Maj. Gen. Rick Lynch, head of forces south of Baghdad, says Sunnis who fight al-Qaida must be legitimized.

An Iraqi man inspects a damaged vehicle near where a suicide car bomb exploded north of Baghdad, Iraq on Tuesday.

AP photo

YOUSSIFIYAH, Iraq — A top U.S. commander warned Tuesday that Sunnis who fight al-Qaida in Iraq must be rewarded and recognized as legitimate members of Iraqi society — or else the hard-fought security gains of the past six months could be lost.

But the Shiite-dominated government is deeply concerned about the Sunni tribal groups, made up of men who in the past also fought against them — not just the Americans.

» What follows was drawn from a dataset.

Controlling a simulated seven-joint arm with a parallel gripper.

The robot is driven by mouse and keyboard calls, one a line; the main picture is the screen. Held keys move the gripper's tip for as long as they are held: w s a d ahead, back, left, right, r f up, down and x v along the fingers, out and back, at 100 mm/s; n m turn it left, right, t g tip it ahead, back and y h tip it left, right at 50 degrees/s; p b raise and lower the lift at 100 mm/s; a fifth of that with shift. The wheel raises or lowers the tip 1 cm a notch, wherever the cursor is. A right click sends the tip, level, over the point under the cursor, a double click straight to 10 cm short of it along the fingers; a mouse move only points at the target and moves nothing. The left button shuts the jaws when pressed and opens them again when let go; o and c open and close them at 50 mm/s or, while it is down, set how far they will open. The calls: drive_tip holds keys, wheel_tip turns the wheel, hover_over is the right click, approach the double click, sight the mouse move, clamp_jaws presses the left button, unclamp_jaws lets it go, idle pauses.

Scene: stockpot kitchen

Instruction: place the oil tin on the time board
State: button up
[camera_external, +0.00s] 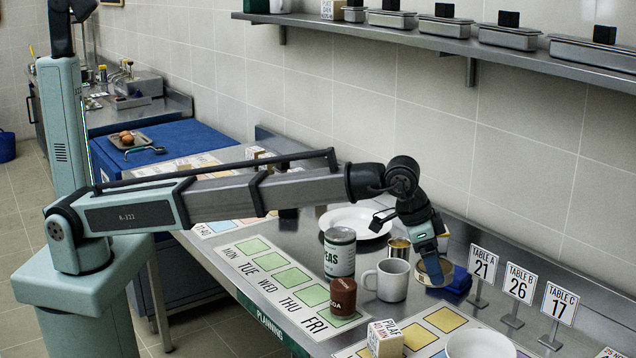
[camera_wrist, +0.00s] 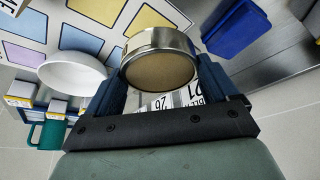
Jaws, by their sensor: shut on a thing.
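My gripper (camera_external: 431,258) is shut on a round metal tin (camera_wrist: 160,68) with a silver rim and a tan flat face. The tin is tilted between the fingers in the wrist view. In the external view it shows just below the fingers (camera_external: 436,272), near the blue box. No label on it is readable, so I cannot confirm that it is the oil tin. A board with green squares (camera_external: 246,247) carries day names. Another board with yellow squares (camera_external: 418,338) lies at the front, partly hidden. I cannot read "time" on either.
A PEAS can (camera_external: 340,254), a brown tin (camera_external: 343,297), a white mug (camera_external: 392,280) and a small gold tin (camera_external: 399,248) stand left of my gripper. A blue box (camera_external: 459,281) and table signs (camera_external: 483,264) are at right. A white bowl (camera_external: 480,345) and PILAF box (camera_external: 385,340) stand in front.

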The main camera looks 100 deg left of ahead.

The warning from Maj. Gen. Rick Lynch, the commander of U.S. forces south of Baghdad, came as two separate suicide attacks killed at least 35 people around Iraq and injured scores of others. One of the bombings targeted a funeral procession for two members of a Sunni tribal group who local police said were accidentally killed by U.S. forces in a dawn raid.

Lynch has credited these groups for much of the improvement in security in the region he commands, an area about the size of West Virginia and stretching to the Iranian and Saudi Arabian borders.

“The people say security is good now, but we need jobs. It’s all about jobs and we have to create them,” he told The Associated Press as he flew into patrol base Salie, just south of Baghdad — where U.S. troops fund about 150 members of the tribal groups. “We are in a tenuous situation. We need to give jobs to the citizens (groups) or they will go back to fighting.”

Lynch, who leads the 3rd Infantry Division, said he had 26,000 members of the groups in the area he controls and that they have given U.S. and Iraqi forces a key advantage in seeking to clear extremist-held pockets. They number about 70,000 countrywide, and are expected to grow by another 45,000 in coming months.

The groups, along with a surge of U.S. troops into Iraq and a decision by firebrand Shiite cleric Muqtada al-Sadr to stand down his Mahdi Army militia for six months, have contributed to a 60 percent drop in violence around Iraq since June.